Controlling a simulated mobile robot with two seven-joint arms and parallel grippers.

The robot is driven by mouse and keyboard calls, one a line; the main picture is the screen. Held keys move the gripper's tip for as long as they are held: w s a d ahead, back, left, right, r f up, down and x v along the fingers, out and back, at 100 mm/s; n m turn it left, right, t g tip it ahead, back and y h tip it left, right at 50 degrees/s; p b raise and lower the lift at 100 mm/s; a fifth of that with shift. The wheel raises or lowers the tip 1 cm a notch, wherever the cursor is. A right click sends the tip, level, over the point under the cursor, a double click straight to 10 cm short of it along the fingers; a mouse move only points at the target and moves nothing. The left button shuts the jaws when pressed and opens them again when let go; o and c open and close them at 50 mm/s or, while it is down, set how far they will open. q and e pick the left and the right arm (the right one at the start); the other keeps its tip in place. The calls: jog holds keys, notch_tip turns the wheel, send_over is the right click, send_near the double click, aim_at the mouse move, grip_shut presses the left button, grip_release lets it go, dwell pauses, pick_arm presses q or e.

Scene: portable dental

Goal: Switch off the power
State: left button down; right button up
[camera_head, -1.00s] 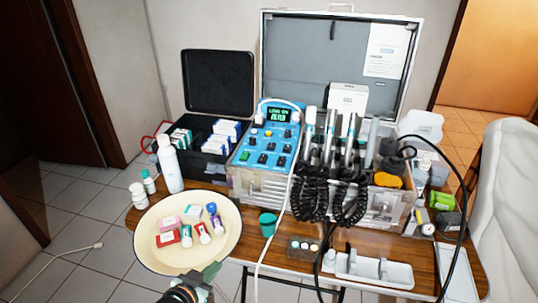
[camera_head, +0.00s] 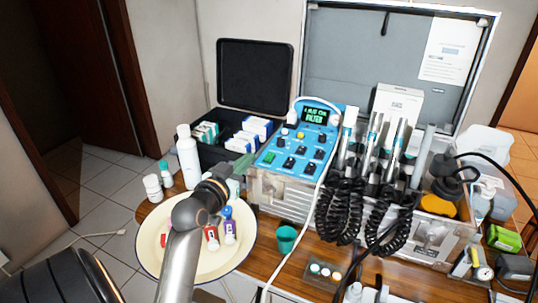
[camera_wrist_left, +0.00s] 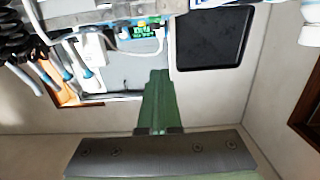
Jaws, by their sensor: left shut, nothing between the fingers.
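The dental unit's blue control panel (camera_head: 296,150) faces up and toward me, with a lit green display (camera_head: 314,116) and several dark switches and knobs. It is upside down and partly cut off in the wrist view, where the lit display (camera_wrist_left: 140,31) shows. Which switch is the power one is too small to read. My left gripper (camera_head: 243,163) has its green fingers just left of the panel's lower left edge; I cannot tell whether they touch it. The fingers (camera_wrist_left: 155,78) are shut and empty. My right gripper is out of view.
A cream basin (camera_head: 150,250) with small bottles lies under my left arm. A white bottle (camera_head: 188,157) stands left of the black case (camera_head: 256,75). Handpieces with coiled black cords (camera_head: 342,208) stand right of the panel. A white cable (camera_head: 300,230) hangs in front.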

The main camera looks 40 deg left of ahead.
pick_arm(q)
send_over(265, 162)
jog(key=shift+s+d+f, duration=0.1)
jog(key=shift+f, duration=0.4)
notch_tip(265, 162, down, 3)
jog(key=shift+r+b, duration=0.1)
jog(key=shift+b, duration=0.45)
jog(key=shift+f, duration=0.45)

### [What you are asked to do]
Your copy should hold only the lines from the one containing "Scene: portable dental" through the one containing "[camera_wrist_left, +0.00s]", word for word, with no pictures.

### [Written solution]
Scene: portable dental

Goal: Switch off the power
State: left button down; right button up
[camera_head, -1.00s] 
[camera_head, +0.00s] 
[camera_wrist_left, +0.00s] 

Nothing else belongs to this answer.